» **Given material**:
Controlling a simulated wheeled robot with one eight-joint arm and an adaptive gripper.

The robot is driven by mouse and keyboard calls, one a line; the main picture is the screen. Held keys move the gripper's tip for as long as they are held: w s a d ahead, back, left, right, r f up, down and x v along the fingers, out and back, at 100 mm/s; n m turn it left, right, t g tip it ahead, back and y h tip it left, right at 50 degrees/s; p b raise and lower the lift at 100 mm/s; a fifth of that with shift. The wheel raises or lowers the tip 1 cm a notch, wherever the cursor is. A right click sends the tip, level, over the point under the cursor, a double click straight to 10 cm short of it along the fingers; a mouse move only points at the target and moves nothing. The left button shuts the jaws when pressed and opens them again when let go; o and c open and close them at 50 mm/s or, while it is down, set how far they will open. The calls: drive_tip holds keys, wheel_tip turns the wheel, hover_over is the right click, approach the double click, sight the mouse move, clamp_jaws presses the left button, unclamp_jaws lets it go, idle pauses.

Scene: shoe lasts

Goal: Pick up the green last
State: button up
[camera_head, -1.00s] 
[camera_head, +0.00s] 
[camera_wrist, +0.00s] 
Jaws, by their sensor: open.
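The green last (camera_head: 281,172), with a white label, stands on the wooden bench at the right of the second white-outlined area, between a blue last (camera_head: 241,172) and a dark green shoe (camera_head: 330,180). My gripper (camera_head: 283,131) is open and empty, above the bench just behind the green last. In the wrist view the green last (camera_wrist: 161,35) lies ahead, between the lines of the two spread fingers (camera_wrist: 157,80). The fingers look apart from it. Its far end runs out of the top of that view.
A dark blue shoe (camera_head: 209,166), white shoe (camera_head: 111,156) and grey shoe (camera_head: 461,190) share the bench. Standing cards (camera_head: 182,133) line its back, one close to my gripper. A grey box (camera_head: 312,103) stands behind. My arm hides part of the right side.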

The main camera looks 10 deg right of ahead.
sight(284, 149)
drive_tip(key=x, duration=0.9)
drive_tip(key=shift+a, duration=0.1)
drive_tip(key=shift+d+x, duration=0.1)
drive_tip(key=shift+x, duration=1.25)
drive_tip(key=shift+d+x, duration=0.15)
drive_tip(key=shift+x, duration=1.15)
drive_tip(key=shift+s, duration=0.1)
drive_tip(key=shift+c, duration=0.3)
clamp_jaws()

» **The problem**:
Exactly and only the lines from the one containing "Jaws, by their sensor: open." through the end of the material are to be reproduced, both ends included.

» **Expected answer**:
Jaws, by their sensor: open.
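The green last (camera_head: 281,172), with a white label, stands on the wooden bench at the right of the second white-outlined area, between a blue last (camera_head: 241,172) and a dark green shoe (camera_head: 330,180). My gripper (camera_head: 283,131) is open and empty, above the bench just behind the green last. In the wrist view the green last (camera_wrist: 161,35) lies ahead, between the lines of the two spread fingers (camera_wrist: 157,80). The fingers look apart from it. Its far end runs out of the top of that view.
A dark blue shoe (camera_head: 209,166), white shoe (camera_head: 111,156) and grey shoe (camera_head: 461,190) share the bench. Standing cards (camera_head: 182,133) line its back, one close to my gripper. A grey box (camera_head: 312,103) stands behind. My arm hides part of the right side.

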The main camera looks 10 deg right of ahead.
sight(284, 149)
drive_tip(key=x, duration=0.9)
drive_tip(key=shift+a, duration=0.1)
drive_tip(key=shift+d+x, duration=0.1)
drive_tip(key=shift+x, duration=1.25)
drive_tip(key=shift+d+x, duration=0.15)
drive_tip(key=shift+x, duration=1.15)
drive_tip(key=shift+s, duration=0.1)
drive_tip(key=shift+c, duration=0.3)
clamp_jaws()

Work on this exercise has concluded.